Category Archives: History

Divining Paul Goodloe McIntire’s Intent

Rachana Dixit had a commendable story in the Daily Progress a couple of weeks ago that I was remiss in not mentioning at the time, “What did McIntire really want?” There have been a lot of efforts to divine the intent of Paul Goodloe McIntire in donating land and money to establish McIntire Park, but Dixit pulled the deed for a chunk of the land and checked it out. It says:

Said property shall be held and used in perpetuity by the said City for a public park and play ground for the white people of the City of Charlottesville but the authorities of the said City shall at all times have the right and power to control, regulate and restrict the use of said property.

“White people”? Awk-ward. That makes it a bit tough to adhere to McIntire’s (apparent) intent. That particular parcel of land is at the Rugby interchange. (The land that makes up the park is a patchwork of land acquired at different times.) One of the parcels where the parkway is going was condemned by Council “for use by white people as a park and playground.” Park opponents tell Dixit that McIntire surely didn’t have different intents for different chunks of the park—that in specifying that the land was to be “held and used in perpetuity…for a public park” he meant the whole shebang, and not a particular few acres. The city, obviously, disagrees.

“The Charlottesville Bicentennial Ballad”

Fun fact: Art Garfunkel backed the recording of a song commemorating Charlottesville in 1976. But how did that come to be?

First you have to know that Art Garfunkel lived in Cobham back in the 70s.
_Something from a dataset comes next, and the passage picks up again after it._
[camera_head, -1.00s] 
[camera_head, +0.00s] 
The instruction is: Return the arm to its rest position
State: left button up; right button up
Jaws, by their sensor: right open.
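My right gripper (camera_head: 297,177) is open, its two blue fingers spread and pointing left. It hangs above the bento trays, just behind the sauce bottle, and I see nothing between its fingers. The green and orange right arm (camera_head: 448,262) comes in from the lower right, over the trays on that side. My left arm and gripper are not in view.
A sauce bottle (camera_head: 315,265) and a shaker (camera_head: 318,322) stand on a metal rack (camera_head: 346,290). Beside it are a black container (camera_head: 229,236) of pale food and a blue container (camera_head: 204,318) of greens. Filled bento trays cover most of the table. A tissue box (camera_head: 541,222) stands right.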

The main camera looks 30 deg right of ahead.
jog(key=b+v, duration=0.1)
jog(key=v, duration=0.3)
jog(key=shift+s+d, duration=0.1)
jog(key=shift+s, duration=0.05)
Paul Simon’s musical partner had been hounded out of his prior home by the media, and had moved to Albemarle for some privacy. The estate of Beau Val was his new home—now Keswick Vineyards—and it worked out, in that the media left him alone.

The second thing to know is that 1976—the bicentennial—was a Big Deal in Charlottesville. That’s when the Rotunda was restored to Jefferson’s design from Stanford White’s redesign, Queen Elizabeth visited (for whom half of the municipal band accidentally played the national anthem, rather than “God Save the Queen”), and President Gerald Ford was the speaker at Monticello’s citizenship ceremony on Independence Day. History was in the air.

Album Cover

Local sign painter and banjo player Arthur Stubbs had written a song about Charlottesville that he wanted to record. Garfunkel—through what connection, I have no idea—served as the silent backer for the production, which was done at Carl Handy’s Monticello Records. The resulting record was “The Charlottesville Bicentennial Ballad,” the cover of which portrayed a soldier in a tri-corner hat, playing the banjo, standing in front of Monticello. Handy’s nephew, David, related this story on an Art Garfunkel fan website last year, where he explained that he’s been unable to find any evidence that anybody else has a copy of this record (though surely somebody must), and provided an accompanying letter from Garfunkel to Stubbs expressing his enthusiasm for the resulting recording.

Unfortunately, there’s no evidence that Garfunkel’s enthusiasm was matched by sales—years of pawing through the bins at Spencer’s, Plan 9, and Distraxshuns never turned up this little gem. So I don’t have an MP3 to present here, although I am hoping that a reader will be familiar with this—perhaps somebody old enough to have done the same pawing at Back Alley Disc or Band Box.

Holsinger’s Photos of Charlottesville

Black and white photo of a parade through downtown Charlottesville

The above is a photo of a parade through downtown held in 1917, featuring the Monticello Guard, taken by Rufus Holsinger. UVa’s Special Collections Library has 9,500 photos taken by Holsinger in the first decades of the last century, mostly portraits, but many depicting the goings-on around town during his time. Just under 3,000 of these photos are available on the website, including 800 of Charlottesville and 1,100 of UVa. Most of the Charlottesville ones from the the nineteen-teens.

Some of my favorites are Albemarle Grocery Co. (the pink warehouse), Brown Milling Company, (Beck Cohen), Chancellor’s Drug Store (Qdoba), the Charlottesville Dam, downtown, the Gleason Hotel, McGuffey under construction, Midway (West Main and Ridge/McIntire), a drawing of the National Bank (Wachovia), the post office (the JMRL central branch), the Southern Railroad Depot (Union Station), Temple Beth Israel, Timberlake Drugs, Monticello mountain as viewed from Pantops, and a Charlottesville & Albemarle Railway Company trolley car.

If you’re at all interested in local history, you’d best plan to set aside an hour or two to troll through this list. I’d love to see somebody do a then-and-now series of pairings of some of these images. Maybe one day UVa will provide coordinates and direction data for each of these photos. It would be great to map these.